Copy the data exactly; pictures stay out of the copy.

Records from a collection
-- START --
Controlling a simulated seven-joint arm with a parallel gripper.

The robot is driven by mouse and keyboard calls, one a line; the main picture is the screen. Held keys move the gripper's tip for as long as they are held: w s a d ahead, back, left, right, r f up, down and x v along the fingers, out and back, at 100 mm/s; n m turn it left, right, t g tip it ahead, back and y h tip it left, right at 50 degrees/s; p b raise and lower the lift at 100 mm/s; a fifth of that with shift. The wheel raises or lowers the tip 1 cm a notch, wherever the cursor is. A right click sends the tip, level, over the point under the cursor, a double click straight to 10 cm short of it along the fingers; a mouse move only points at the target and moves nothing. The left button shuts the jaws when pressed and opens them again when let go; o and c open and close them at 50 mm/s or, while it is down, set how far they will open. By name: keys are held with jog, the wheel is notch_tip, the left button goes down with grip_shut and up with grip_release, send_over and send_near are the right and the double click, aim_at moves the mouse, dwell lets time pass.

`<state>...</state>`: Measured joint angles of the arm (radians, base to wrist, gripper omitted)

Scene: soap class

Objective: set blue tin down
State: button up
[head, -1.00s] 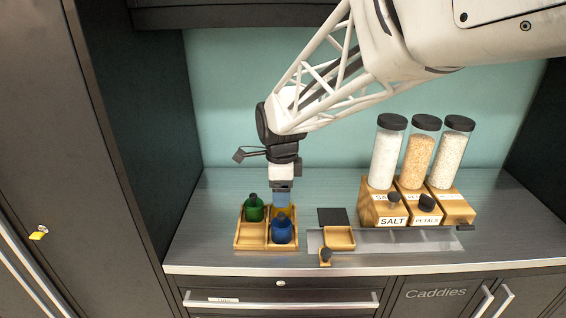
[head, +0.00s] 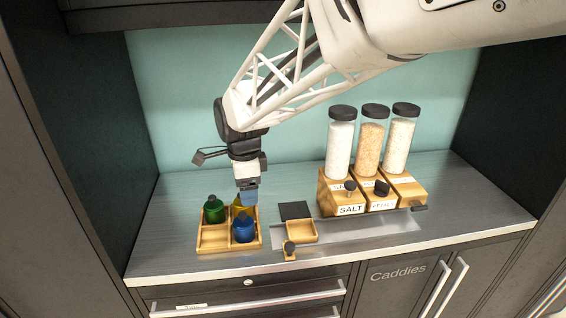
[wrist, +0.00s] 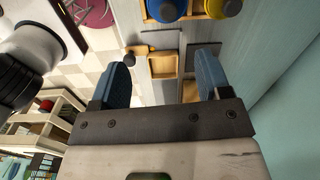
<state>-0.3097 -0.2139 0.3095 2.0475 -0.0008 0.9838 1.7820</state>
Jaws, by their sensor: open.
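The blue tin (head: 243,230), a rounded blue container with a dark top, stands upright in the front right compartment of the wooden caddy (head: 215,247). It shows partly in the wrist view (wrist: 165,8), cut by the top edge. My gripper (head: 250,198) is above the back right part of the caddy, apart from the blue tin. In the wrist view its two blue fingers are spread wide with nothing between them (wrist: 165,72).
A green container (head: 213,210) and a yellow one (head: 237,209) stand in the caddy's back compartments; the front left compartment is empty. A small wooden tray (head: 302,231) is to the right. Three tall jars (head: 372,148) stand on labelled wooden dispensers behind.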

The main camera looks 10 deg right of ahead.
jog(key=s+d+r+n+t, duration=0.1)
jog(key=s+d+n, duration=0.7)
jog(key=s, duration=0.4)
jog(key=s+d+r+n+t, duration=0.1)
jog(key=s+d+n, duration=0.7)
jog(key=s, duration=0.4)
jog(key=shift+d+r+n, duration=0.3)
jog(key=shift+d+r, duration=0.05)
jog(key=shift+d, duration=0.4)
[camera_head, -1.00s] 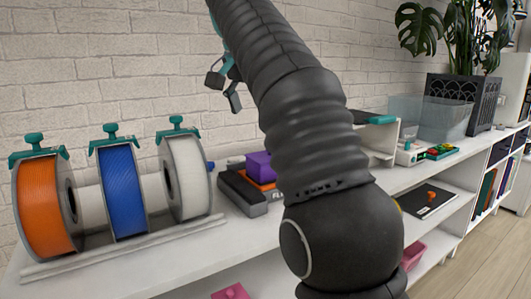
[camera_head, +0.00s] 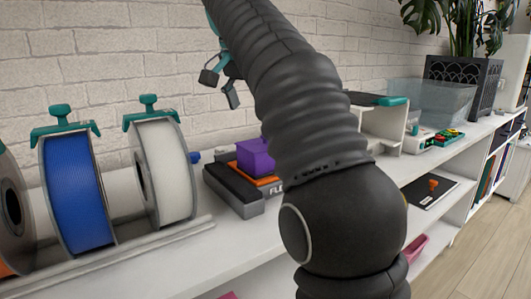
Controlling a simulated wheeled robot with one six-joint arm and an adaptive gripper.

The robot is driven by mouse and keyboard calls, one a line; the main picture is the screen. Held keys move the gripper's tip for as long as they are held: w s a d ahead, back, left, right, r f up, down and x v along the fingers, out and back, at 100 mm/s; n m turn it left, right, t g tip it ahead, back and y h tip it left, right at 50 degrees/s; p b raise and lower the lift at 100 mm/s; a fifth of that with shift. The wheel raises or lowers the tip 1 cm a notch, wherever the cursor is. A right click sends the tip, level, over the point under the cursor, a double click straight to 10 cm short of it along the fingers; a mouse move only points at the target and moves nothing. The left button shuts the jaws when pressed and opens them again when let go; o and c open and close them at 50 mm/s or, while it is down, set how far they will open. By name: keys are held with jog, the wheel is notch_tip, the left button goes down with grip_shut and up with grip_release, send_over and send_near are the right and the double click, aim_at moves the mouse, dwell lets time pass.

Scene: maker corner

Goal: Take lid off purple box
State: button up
-- END --
SOLUTION TO THIS PROBLEM
Controlling a simulated seven-joint arm with a parallel gripper.

The robot is driven by mouse and keyboard calls, one a line; the main picture is the screen. Held keys move the gripper's tip for as long as they are held: w s a d ahead, back, left, right, r f up, down and x v along the fingers, out and back, at 100 mm/s; n m turn it left, right, t g tip it ahead, back and y h tip it left, right at 50 degrees/s; p b raise and lower the lift at 100 mm/s; a fifth of that with shift. The wheel raises or lowers the tip 1 cm a notch, wherever the cursor is. A right click sends the tip, level, over the point under the cursor, a double click straight to 10 cm short of it along the fingers; a mouse move only points at the target and moves nothing. The left button shuts the jaws when pressed and opens them again when let go; o and c open and close them at 50 mm/s or, while it is down, set how far they will open. By name: keys are held with jog, the wheel is notch_tip, the left button goes down with grip_shut and up with grip_release, send_over and send_near are the right and the double click, aim_at moves the mouse, dwell lets time pass.

`<state>...</state>`: Measured joint angles of the arm (radians, base to wrist, gripper omitted)

Scene: soap class

Objective: set blue tin down
State: button up
[head, -1.00s] 
[head, +0.00s] 
[wrist, +0.00s] 
<state>-0.3097 -0.2139 0.3095 2.0475 -0.0008 0.9838 1.7820</state>
Jaws, by their sensor: open.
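The blue tin (head: 243,230), a rounded blue container with a dark top, stands upright in the front right compartment of the wooden caddy (head: 215,247). It shows partly in the wrist view (wrist: 165,8), cut by the top edge. My gripper (head: 250,198) is above the back right part of the caddy, apart from the blue tin. In the wrist view its two blue fingers are spread wide with nothing between them (wrist: 165,72).
A green container (head: 213,210) and a yellow one (head: 237,209) stand in the caddy's back compartments; the front left compartment is empty. A small wooden tray (head: 302,231) is to the right. Three tall jars (head: 372,148) stand on labelled wooden dispensers behind.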

The main camera looks 10 deg right of ahead.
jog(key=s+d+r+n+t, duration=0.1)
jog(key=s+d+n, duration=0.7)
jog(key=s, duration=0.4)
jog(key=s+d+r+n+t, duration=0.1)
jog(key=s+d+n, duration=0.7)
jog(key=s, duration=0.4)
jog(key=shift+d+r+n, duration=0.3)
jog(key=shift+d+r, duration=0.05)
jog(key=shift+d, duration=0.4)
[camera_head, -1.00s] 
[camera_head, +0.00s] 
Controlling a simulated wheeled robot with one six-joint arm and an adaptive gripper.

The robot is driven by mouse and keyboard calls, one a line; the main picture is the screen. Held keys move the gripper's tip for as long as they are held: w s a d ahead, back, left, right, r f up, down and x v along the fingers, out and back, at 100 mm/s; n m turn it left, right, t g tip it ahead, back and y h tip it left, right at 50 degrees/s; p b raise and lower the lift at 100 mm/s; a fifth of that with shift. The wheel raises or lowers the tip 1 cm a notch, wherever the cursor is. A right click sends the tip, level, over the point under the cursor, a double click straight to 10 cm short of it along the fingers; a mouse move only points at the target and moves nothing. The left button shuts the jaws when pressed and opens them again when let go; o and c open and close them at 50 mm/s or, while it is down, set how far they will open. By name: keys are held with jog, the wheel is notch_tip, the left button goes down with grip_shut and up with grip_release, send_over and send_near are the right and the double click, aim_at moves the mouse, dwell lets time pass.

Scene: maker corner

Goal: Take lid off purple box
State: button up

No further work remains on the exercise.